Of course, just because the plan blew up on the looters, taking off a financial finger here and a portfolio hand there, you shouldn't have any illusion that they've retired. In fact, in the "solutions" now being proposed -- by Congress -- to fix the global and U.S. financial systems, you can see the looters at work as hard as ever.

Blaming the regulators

The smoke screen -- the official explanation of the global crash -- was on full display at a March 5 hearing led by Sens. Chris Dodd, D-Conn., and Richard Shelby, R-Ala., respectively the chairman and ranking minority member of the Senate Banking Committee, into the $170 billion morass that is American International Group (AIG, news, msgs). Served up on the grill were Eric Dinallo, the supervisor of insurance for New York state, and Scott Polakoff, the acting director of the federal Office of Thrift Supervision.

"Are you trying to evade your responsibility?" Shelby thundered at Dinallo, who was responsible for regulating AIG's insurance business, headquartered in New York.

Neither Dinallo nor Polakoff had a convincing explanation for why their agencies hadn't done more to stop the meltdown at AIG, which has so far cost taxpayers $170 billion. At times, they certainly seemed like they were trying to weasel out of responsibility, exactly as Shelby suggested.

Dinallo, for example, pointed out his agency regulated only AIG's insurance business and not the London financial-products unit, which had written the derivative contracts that took down the company. Shelby countered by asking why Dinallo's office hadn't done more to stop the risky lending of securities by the company's regulated insurance units, which account for $35 billion of the $170 billion bailout.

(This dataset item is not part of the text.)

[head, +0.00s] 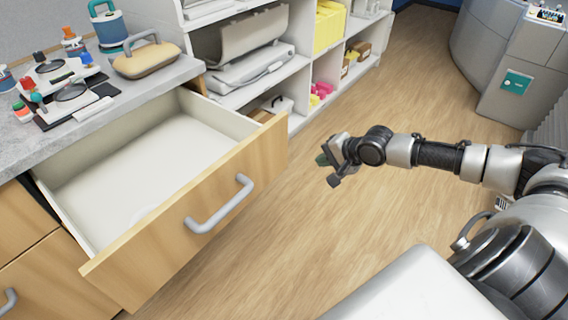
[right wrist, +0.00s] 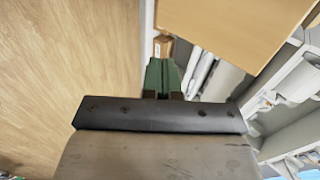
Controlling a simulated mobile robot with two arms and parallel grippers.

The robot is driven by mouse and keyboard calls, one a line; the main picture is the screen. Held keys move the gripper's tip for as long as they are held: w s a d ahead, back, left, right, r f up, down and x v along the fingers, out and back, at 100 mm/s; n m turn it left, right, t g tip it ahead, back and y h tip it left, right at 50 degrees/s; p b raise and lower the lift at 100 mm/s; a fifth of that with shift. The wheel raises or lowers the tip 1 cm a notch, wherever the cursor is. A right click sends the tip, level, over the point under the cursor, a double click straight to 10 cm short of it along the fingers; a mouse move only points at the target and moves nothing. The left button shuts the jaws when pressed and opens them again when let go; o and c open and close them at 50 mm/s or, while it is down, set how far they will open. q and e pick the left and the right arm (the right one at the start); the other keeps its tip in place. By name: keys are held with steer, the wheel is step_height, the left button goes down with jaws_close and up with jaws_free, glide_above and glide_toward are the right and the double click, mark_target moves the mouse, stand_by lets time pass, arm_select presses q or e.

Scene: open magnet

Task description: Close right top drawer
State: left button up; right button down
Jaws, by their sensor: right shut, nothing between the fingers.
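The top drawer (head: 150,165) is pulled far out of the wooden counter in the head view, and its white inside is empty. Its wooden front (head: 190,220) has a grey bar handle (head: 219,204). My right gripper (head: 326,168) is to the right of the drawer front, apart from it, over the floor. In the right wrist view its green fingers (right wrist: 161,76) are together with nothing between them. A wooden panel, likely the drawer front (right wrist: 225,28), shows beyond them at the upper right. My left gripper is not in view.
The grey countertop (head: 150,90) holds a tan case (head: 146,60), a teal container (head: 108,25) and small lab items. White shelves (head: 300,75) with yellow boxes stand behind the drawer. A grey rounded counter (head: 505,60) is at far right. The wooden floor (head: 400,80) between is clear.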

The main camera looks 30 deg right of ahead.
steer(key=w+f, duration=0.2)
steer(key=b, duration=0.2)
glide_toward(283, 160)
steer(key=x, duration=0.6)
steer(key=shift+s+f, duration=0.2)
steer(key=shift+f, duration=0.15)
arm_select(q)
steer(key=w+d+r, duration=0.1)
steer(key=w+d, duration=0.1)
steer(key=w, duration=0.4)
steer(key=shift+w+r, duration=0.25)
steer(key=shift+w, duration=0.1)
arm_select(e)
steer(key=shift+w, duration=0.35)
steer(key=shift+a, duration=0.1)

Polakoff wound up eating crow and more crow. "AIG was successful in many regards for many years, but it had issues and challenges," he said in his prepared statement for the committee. After that exercise in the numbingly obvious, it was hard to muster up much sympathy for Polakoff when Sen. Jack Reed, D-R.I., got him to participate in his own evisceration. "The perception that this London operation was some rogue group that was unsupervised, that you had no access to it and that your regulator authority didn't reach there is not accurate," Reed said. "Correct," Polakoff answered. "That would be a false statement."...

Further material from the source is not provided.